_Stated problem_:
Set down all of the data that follows word for word, without the images.

_Collected material_:
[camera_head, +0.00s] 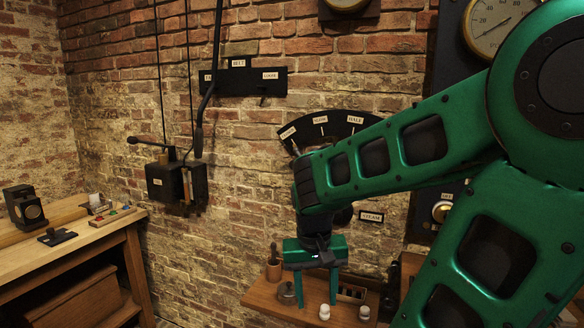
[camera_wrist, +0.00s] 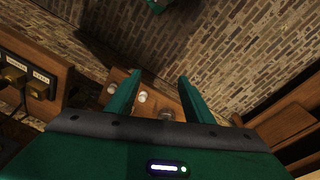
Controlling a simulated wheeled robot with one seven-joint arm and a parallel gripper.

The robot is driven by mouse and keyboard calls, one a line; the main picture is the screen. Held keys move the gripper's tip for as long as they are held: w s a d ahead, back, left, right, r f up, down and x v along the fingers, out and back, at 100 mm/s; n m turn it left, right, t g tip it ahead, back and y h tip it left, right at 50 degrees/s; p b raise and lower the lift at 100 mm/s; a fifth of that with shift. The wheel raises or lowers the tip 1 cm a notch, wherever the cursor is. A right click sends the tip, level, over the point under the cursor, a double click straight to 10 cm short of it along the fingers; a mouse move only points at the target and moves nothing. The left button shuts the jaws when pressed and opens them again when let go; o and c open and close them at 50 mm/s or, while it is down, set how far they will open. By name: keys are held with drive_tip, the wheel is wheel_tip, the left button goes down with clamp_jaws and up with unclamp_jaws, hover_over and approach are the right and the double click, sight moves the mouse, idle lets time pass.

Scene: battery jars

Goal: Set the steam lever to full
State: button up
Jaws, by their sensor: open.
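The black curved steam plate (camera_head: 322,131) is on the brick wall in the head view. Its SLOW and HALF labels are readable, and its right part is hidden behind my arm. A STEAM label (camera_head: 371,216) sits lower on the wall. My arm covers most of the area between them, so I cannot make out the lever or its setting. My gripper (camera_head: 316,287) hangs below the plate, open and empty, fingers pointing down over a wooden shelf (camera_head: 262,300). The wrist view shows the two spread fingers (camera_wrist: 159,82) with nothing between them.
White knobs (camera_head: 324,312) and a lidded pot (camera_head: 287,292) stand on the shelf close to the fingers. A black belt plate (camera_head: 250,82) and a switch box with a lever (camera_head: 165,182) are on the wall to the left. A wooden bench (camera_head: 90,238) stands at far left.

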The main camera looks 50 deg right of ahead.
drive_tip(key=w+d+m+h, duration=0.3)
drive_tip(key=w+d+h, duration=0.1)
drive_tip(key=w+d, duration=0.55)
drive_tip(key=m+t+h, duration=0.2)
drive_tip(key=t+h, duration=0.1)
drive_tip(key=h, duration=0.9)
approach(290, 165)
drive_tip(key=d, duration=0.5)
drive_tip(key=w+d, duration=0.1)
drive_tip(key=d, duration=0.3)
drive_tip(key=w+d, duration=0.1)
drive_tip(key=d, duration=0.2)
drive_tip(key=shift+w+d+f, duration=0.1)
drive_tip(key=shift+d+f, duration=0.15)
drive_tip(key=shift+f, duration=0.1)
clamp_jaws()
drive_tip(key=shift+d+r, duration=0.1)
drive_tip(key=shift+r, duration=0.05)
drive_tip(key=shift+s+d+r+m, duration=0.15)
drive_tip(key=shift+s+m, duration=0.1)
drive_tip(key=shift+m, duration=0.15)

_Completed task_:
[camera_head, +0.00s] 
[camera_wrist, +0.00s] 
Controlling a simulated wheeled robot with one seven-joint arm and a parallel gripper.

The robot is driven by mouse and keyboard calls, one a line; the main picture is the screen. Held keys move the gripper's tip for as long as they are held: w s a d ahead, back, left, right, r f up, down and x v along the fingers, out and back, at 100 mm/s; n m turn it left, right, t g tip it ahead, back and y h tip it left, right at 50 degrees/s; p b raise and lower the lift at 100 mm/s; a fifth of that with shift. The wheel raises or lowers the tip 1 cm a notch, wherever the cursor is. A right click sends the tip, level, over the point under the cursor, a double click straight to 10 cm short of it along the fingers; a mouse move only points at the target and moves nothing. The left button shuts the jaws when pressed and opens them again when let go; o and c open and close them at 50 mm/s or, while it is down, set how far they will open. By name: keys are held with drive_tip, the wheel is wheel_tip, the left button goes down with clamp_jaws and up with unclamp_jaws, hover_over and approach are the right and the double click, sight moves the mouse, idle lets time pass.

Scene: battery jars

Goal: Set the steam lever to full
State: button up
Jaws, by their sensor: open.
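The black curved steam plate (camera_head: 322,131) is on the brick wall in the head view. Its SLOW and HALF labels are readable, and its right part is hidden behind my arm. A STEAM label (camera_head: 371,216) sits lower on the wall. My arm covers most of the area between them, so I cannot make out the lever or its setting. My gripper (camera_head: 316,287) hangs below the plate, open and empty, fingers pointing down over a wooden shelf (camera_head: 262,300). The wrist view shows the two spread fingers (camera_wrist: 159,82) with nothing between them.
White knobs (camera_head: 324,312) and a lidded pot (camera_head: 287,292) stand on the shelf close to the fingers. A black belt plate (camera_head: 250,82) and a switch box with a lever (camera_head: 165,182) are on the wall to the left. A wooden bench (camera_head: 90,238) stands at far left.

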The main camera looks 50 deg right of ahead.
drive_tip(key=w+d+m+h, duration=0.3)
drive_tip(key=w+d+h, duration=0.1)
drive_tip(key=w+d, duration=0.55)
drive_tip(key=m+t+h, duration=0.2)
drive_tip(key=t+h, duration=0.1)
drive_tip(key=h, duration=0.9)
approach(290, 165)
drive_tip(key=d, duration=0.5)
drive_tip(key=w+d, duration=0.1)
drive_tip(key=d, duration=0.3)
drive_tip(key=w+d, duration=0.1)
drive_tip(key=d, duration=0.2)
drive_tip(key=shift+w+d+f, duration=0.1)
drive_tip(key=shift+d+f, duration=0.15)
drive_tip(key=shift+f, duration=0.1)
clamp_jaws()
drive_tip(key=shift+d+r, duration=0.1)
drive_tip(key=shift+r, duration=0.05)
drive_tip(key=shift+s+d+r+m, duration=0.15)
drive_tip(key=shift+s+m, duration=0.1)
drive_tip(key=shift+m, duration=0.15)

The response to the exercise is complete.